New bases for New Caledonia?

3 December 2009 12:45

Nic Maclellan is author of a new Nautilus Institute paper on the implications for New Caledonia of the 2008 French Defence White paper and the new Australia-France Defence Co-operation Agreement.

Since its 2008 Defence White Paper, the French Government has announced significant changes to its military base structure in the Pacific islands, as part of a broader rationalisation of military deployments around the world.

With the proposed closure of installations in French Polynesia made redundant by the end of nuclear testing, and the reduction of troop numbers in the region, the French armed forces are planning to make New Caledonia a 'regional hub' for military operations – even though New Caledonia is scheduled to hold a referendum on its future political status after 2014.

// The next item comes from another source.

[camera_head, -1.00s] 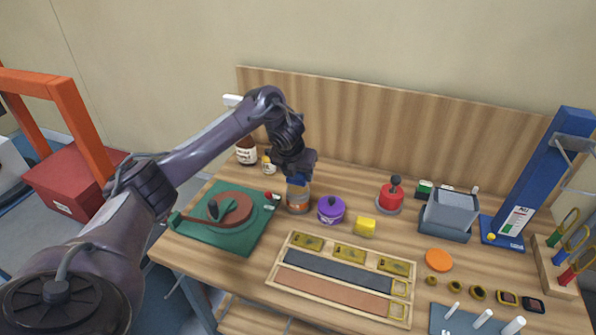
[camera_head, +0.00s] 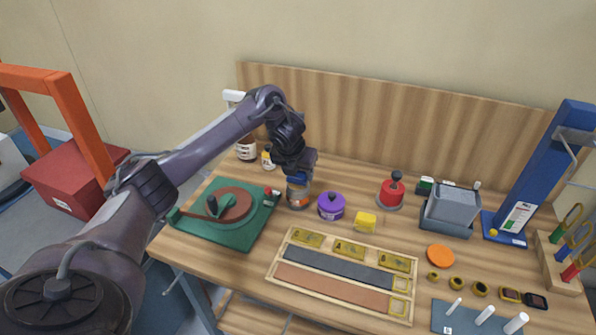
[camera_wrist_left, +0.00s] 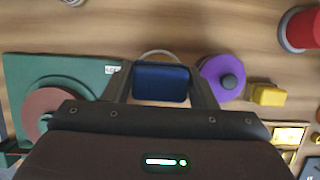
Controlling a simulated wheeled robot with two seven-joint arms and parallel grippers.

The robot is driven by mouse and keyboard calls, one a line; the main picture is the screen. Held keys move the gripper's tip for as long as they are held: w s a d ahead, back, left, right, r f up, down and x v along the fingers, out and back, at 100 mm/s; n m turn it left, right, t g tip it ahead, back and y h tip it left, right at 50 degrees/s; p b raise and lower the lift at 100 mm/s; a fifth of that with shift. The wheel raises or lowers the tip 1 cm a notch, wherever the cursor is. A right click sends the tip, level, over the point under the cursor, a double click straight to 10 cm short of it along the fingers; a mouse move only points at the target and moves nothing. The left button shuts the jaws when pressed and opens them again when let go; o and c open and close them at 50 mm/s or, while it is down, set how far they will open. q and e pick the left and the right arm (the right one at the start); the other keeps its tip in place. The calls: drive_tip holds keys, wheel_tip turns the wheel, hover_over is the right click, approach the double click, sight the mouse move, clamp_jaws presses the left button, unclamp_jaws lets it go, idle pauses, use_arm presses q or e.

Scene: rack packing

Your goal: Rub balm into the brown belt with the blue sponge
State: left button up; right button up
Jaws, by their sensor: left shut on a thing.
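My left gripper (camera_head: 296,170) is shut on the blue sponge (camera_head: 296,179). The sponge also shows between the fingers in the left wrist view (camera_wrist_left: 161,82). It is at the mouth of a jar with an orange band (camera_head: 298,194); how far it reaches inside is hard to tell. The brown belt (camera_head: 333,288) lies flat in the front slot of a light wooden tray (camera_head: 275,266), in front of a dark belt (camera_head: 340,268). The gripper is behind the tray, apart from the belt. My right gripper is not in view.
A green board with a brown disc (camera_head: 240,238) is left of the jar. A purple lidded pot (camera_head: 331,206) and a yellow block (camera_head: 365,222) stand to its right. A red-based stamp (camera_head: 391,192), grey bin (camera_head: 449,210) and blue press (camera_head: 528,190) are farther right.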

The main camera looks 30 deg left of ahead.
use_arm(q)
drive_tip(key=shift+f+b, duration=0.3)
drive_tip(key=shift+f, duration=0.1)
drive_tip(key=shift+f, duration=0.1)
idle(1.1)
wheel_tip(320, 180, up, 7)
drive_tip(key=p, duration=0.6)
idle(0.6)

In an interview during his September 2008 visit to Australia, French Defence Minister Hervé Morin said:

France is in the process of restructuring its defence capabilities and we have decided that New Caledonia will become a major presence and major base in the Pacific. We decided to do this because New Caledonia is close to Australia and for us this base in New Caledonia will be the means through which we will grow our cooperation with Australia.

Under the new Australia-France Defence Co-operation Agreement (DCA) framework, Australia and France are negotiating a Mutual Logistics Support Arrangement (MLSA), and Morin added that the MLSA will 'allow Australia to use New Caledonia as a base for logistic support (mainly for naval forces, but for all Australian operations) and it's well understood equally that Australia could be a point of similar support for French forces, in particular naval forces.'

With this increased Australia-France military cooperation, it's no surprise that some Kanak leaders are a bit anxious as to what's going on!

In a recent interview in the regional magazine Islands Business, a key leader of the independence movement (Front de Libération Nationale Kanak et Socialiste [FLNKS]) stated he is 'fundamentally opposed' to French military restructuring in the region, and 'astonished' about the lack of consultation from Australia and New Zealand as they forge closer ties to the French military.

Roch Wamytan, a former FLNKS President who heads the FLNKS group in New Caledonia's Congress, stated: 'Australia and New Zealand have long supported us on our path to emancipation. So I'm really astonished that Australia and New Zealand are engaged in this without even talking to us.'

On his first formal visit to New Caledonia in November 2008, former Parliamentary Secretary for Pacific Island Affairs Duncan Kerr flew aboard a French military aircraft – a choice of transport that raised eyebrows amongst some independence leaders. Attending a meeting of French High Commissioners from around the region, he lauded defence cooperation as 'a very good and successful part of our common relationship.'

Kerr welcomed the move towards 'greater autonomy' for New Caledonia – but many Kanaks want independence, rather than greater autonomy within the French republic.

Under the Noumea Accord, Paris is transferring legislative and administrative powers to Noumea, but France retains control of defence, foreign policy, currency, justice and public order. After 2014, voters will decide whether these 'sovereign powers' will be transferred to Noumea. But members of the FLNKS are concerned that the relocation of military forces to New Caledonia will be used as a justification for an ongoing French presence — especially as senior commanders have talked about the military's ongoing role into the 2020s.

As New Caledonian politicians seek full membership of the Pacific Islands Forum, Canberra's attitude to these changes is vital. But rather than analysing the effects of increased Australia-France defence cooperation on political developments in New Caledonia, Canberra and Paris are focused on the bigger picture, including military co-operation in Afghanistan and the arms sales which made Australia the second largest purchaser of French weaponry in 2005-06. There was no mention of New Caledonia when the Australia-France Defence Co-operation Agreement was analysed by parliament's Joint Standing Committee on Treaties in 2008.

The belief that the Noumea Accord process will run smoothly to its conclusion needs to be tested, rather than just assumed as the basis for policy-making. Maybe it's time to put New Caledonia back on the map.